Goal - Produce an exact copy of the lines from the line containing "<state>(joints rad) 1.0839" through the last line of the listing below, both ends included, and nothing else.
****
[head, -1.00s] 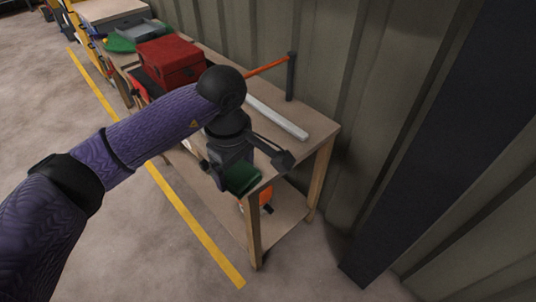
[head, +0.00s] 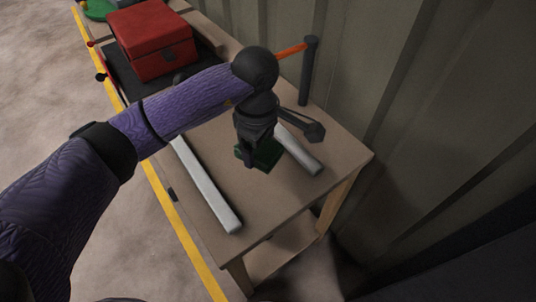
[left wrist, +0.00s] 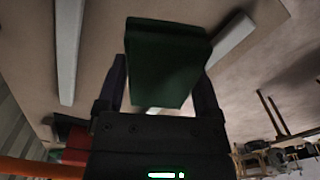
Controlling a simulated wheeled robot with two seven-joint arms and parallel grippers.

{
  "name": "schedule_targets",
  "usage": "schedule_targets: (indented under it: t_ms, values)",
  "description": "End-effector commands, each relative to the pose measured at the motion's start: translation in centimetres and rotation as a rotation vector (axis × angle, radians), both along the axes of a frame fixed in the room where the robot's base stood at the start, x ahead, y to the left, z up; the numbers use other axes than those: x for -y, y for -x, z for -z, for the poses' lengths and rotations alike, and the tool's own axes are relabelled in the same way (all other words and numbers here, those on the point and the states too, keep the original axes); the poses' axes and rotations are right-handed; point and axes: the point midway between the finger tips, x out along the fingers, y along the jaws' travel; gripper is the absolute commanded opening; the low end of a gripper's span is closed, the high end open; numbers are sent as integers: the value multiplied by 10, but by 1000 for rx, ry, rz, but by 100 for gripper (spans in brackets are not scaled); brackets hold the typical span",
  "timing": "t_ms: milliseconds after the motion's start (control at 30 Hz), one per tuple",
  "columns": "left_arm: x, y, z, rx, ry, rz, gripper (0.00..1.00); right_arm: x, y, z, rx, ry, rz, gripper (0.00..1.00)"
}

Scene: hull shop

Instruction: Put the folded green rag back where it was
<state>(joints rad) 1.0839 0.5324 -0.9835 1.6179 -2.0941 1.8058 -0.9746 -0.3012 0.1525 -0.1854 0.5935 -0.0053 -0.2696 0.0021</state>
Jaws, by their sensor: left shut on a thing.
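The folded green rag (head: 264,154) is a dark green block between the fingers of my left gripper (head: 256,150) in the head view. The left gripper is shut on it and points down over the wooden bench top (head: 297,189), between two pale bars. In the left wrist view the rag (left wrist: 165,62) fills the middle, between the fingers. I cannot tell whether the rag touches the bench. My right gripper is not in view.
One pale bar (head: 207,188) lies along the bench's left edge, another (head: 298,149) right of the rag. A red toolbox (head: 153,42) stands farther back. A dark post (head: 309,72) with an orange bar (head: 291,51) rises near the corrugated wall (head: 410,90).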

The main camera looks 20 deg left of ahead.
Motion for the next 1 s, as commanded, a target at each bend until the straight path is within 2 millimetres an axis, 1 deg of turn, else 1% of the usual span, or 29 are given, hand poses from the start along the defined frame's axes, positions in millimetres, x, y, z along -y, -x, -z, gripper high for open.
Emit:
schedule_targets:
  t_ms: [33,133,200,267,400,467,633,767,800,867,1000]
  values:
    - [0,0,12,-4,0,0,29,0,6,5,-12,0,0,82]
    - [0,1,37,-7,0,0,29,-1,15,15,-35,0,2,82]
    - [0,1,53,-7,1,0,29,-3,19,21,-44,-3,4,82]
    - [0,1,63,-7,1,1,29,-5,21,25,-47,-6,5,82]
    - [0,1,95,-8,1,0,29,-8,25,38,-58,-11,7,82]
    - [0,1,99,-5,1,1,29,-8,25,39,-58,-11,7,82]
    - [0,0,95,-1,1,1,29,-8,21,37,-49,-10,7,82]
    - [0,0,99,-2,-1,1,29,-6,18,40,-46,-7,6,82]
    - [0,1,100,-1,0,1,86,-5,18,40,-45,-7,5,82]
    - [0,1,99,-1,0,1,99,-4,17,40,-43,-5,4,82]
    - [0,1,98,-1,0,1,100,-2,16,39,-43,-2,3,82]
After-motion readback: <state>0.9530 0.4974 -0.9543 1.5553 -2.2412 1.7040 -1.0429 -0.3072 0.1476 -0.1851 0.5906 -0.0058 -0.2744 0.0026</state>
****
Solution to the problem -
<state>(joints rad) 1.0839 0.5324 -0.9835 1.6179 -2.0941 1.8058 -0.9746 -0.3012 0.1525 -0.1854 0.5935 -0.0053 -0.2696 0.0021</state>
Jaws, by their sensor: left shut on a thing.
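The folded green rag (head: 264,154) is a dark green block between the fingers of my left gripper (head: 256,150) in the head view. The left gripper is shut on it and points down over the wooden bench top (head: 297,189), between two pale bars. In the left wrist view the rag (left wrist: 165,62) fills the middle, between the fingers. I cannot tell whether the rag touches the bench. My right gripper is not in view.
One pale bar (head: 207,188) lies along the bench's left edge, another (head: 298,149) right of the rag. A red toolbox (head: 153,42) stands farther back. A dark post (head: 309,72) with an orange bar (head: 291,51) rises near the corrugated wall (head: 410,90).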

The main camera looks 20 deg left of ahead.
Motion for the next 1 s, as commanded, a target at each bend until the straight path is within 2 millimetres an axis, 1 deg of turn, else 1% of the usual span, or 29 are given, hand poses from the start along the defined frame's axes, positions in millimetres, x, y, z along -y, -x, -z, gripper high for open.
Emit:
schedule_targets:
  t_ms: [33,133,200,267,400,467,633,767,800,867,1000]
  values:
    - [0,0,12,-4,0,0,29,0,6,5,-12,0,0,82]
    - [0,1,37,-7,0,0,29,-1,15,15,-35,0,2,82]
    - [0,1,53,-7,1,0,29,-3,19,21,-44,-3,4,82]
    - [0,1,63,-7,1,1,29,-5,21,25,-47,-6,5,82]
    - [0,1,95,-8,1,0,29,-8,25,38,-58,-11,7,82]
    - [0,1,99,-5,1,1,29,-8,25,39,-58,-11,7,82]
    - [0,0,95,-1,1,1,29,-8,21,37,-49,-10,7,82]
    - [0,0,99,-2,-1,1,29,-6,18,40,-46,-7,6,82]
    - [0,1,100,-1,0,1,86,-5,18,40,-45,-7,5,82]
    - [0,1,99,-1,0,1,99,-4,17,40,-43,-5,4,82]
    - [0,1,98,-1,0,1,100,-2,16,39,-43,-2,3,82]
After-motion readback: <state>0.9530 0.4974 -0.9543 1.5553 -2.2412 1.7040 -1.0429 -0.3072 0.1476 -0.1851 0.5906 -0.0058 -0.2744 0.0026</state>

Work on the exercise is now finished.